Directions for this task:
Repeat only what lies from the line with "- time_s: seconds" to the line with "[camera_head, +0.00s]", those two lines included, exactly as it stands; omit any images.

Stored data:

**********

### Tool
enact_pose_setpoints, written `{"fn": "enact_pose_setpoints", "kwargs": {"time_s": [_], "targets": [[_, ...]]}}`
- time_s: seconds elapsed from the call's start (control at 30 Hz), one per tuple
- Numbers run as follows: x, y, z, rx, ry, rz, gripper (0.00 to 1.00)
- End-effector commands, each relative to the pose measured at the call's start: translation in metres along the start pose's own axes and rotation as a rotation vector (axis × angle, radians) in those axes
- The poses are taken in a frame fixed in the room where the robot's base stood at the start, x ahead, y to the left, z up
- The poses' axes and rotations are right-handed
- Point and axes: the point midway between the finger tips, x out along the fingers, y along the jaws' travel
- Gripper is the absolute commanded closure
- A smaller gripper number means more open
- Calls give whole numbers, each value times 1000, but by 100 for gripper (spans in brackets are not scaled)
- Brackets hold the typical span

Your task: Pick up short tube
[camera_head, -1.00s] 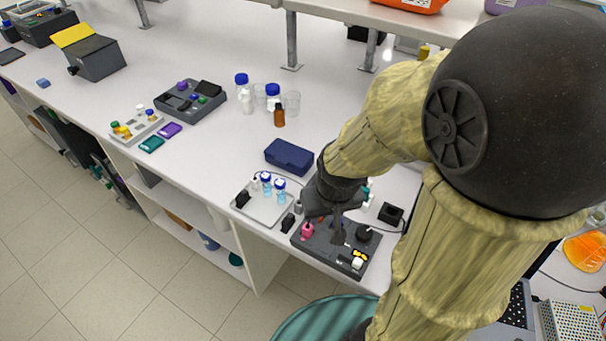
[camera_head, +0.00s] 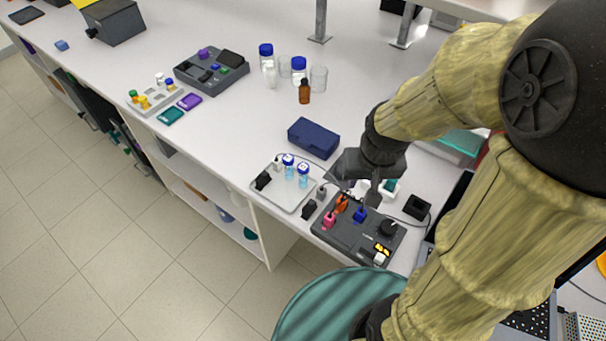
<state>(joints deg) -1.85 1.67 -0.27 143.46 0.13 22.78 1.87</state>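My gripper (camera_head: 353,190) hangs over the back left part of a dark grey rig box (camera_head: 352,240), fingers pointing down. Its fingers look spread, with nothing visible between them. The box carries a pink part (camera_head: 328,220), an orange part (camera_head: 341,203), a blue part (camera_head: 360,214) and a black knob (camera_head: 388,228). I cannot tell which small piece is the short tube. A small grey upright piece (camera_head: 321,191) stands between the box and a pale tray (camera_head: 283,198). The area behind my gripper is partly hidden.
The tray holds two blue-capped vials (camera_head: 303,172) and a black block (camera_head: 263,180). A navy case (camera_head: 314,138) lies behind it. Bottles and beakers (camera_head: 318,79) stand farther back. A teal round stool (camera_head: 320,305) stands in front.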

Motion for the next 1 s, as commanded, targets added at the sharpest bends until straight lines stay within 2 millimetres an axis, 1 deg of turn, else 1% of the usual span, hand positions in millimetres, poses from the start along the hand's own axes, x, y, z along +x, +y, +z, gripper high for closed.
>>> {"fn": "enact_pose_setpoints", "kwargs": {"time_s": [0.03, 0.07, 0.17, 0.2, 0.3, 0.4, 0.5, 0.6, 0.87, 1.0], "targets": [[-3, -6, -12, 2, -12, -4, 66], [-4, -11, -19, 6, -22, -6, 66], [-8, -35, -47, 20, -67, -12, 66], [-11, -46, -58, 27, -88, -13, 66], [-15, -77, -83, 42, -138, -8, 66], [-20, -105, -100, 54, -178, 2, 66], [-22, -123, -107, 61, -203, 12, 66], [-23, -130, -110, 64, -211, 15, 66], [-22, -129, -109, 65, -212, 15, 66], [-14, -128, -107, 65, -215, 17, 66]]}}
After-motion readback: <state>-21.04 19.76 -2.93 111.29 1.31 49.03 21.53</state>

**********

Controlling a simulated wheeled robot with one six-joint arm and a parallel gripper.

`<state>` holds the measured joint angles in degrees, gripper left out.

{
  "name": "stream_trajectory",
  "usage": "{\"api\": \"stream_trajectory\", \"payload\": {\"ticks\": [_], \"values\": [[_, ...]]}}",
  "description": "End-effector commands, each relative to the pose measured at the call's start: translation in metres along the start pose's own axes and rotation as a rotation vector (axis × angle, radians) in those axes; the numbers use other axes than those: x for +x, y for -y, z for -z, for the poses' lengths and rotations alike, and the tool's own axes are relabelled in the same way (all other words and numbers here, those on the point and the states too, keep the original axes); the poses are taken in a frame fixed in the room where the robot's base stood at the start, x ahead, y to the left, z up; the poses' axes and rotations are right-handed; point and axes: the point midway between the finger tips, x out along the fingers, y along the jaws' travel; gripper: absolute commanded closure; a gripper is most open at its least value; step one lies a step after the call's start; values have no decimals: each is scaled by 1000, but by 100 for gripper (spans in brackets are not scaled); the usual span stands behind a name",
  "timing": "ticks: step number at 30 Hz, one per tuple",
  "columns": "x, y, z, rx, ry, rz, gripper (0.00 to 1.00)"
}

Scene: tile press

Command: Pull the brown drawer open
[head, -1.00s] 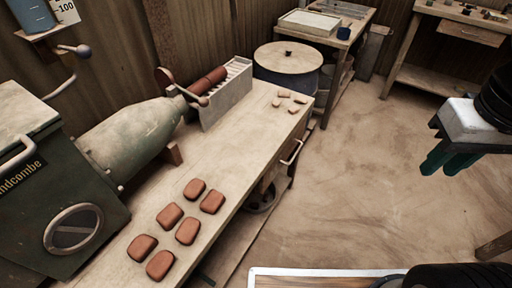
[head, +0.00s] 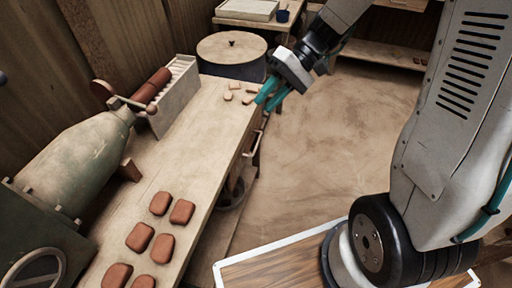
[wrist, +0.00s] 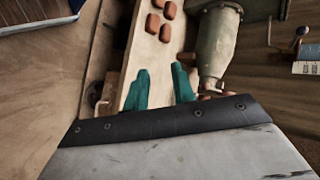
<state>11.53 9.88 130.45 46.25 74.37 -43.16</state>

**********

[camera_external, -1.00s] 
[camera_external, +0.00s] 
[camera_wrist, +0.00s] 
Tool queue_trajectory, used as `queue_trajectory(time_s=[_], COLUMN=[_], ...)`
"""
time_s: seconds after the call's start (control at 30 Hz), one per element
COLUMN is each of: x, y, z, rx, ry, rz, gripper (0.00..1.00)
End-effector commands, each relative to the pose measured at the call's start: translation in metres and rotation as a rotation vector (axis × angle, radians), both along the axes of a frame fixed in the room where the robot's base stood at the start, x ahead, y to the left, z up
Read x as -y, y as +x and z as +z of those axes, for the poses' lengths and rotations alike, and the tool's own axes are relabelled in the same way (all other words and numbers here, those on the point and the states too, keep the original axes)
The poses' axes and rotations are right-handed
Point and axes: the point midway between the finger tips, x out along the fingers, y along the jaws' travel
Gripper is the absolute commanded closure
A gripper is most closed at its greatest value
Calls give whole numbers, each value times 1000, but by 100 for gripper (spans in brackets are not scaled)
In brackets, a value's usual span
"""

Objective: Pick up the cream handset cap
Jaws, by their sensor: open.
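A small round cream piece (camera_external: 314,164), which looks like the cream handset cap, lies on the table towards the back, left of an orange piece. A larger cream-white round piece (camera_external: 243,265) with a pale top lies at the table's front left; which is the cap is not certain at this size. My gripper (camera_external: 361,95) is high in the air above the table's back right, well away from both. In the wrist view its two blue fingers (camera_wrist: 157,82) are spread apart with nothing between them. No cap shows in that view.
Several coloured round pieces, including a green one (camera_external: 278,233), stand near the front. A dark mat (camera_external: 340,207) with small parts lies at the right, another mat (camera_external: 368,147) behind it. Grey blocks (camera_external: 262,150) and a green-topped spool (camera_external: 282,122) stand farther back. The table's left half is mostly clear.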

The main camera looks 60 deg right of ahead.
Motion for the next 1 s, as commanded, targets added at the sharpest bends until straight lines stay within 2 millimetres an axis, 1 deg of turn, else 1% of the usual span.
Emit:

**********

Output:
- time_s: seconds elapsed from the call's start (control at 30 Hz), one per tuple
- Numbers run as follows: x, y, z, rx, ry, rz, gripper (0.00 to 1.00)
- End-effector commands, each relative to the pose measured at the call's start: translation in metres along the start pose's own axes and rotation as a rotation vector (axis × angle, radians) in those axes
- The poses are taken in a frame fixed in the room where the robot's base stood at the start, x ahead, y to the left, z up
- The poses' axes and rotations are right-handed
- Point and axes: the point midway between the finger tips, x out along the fingers, y along the jaws' travel
- Gripper is the absolute commanded closure
- A smaller gripper number means more open
- Calls give whole numbers, each value times 1000, but by 100 for gripper (spans in brackets are not scaled)
- Brackets hold the typical span

Your task: Pick up short tube
[camera_head, -1.00s] 
[camera_head, +0.00s] 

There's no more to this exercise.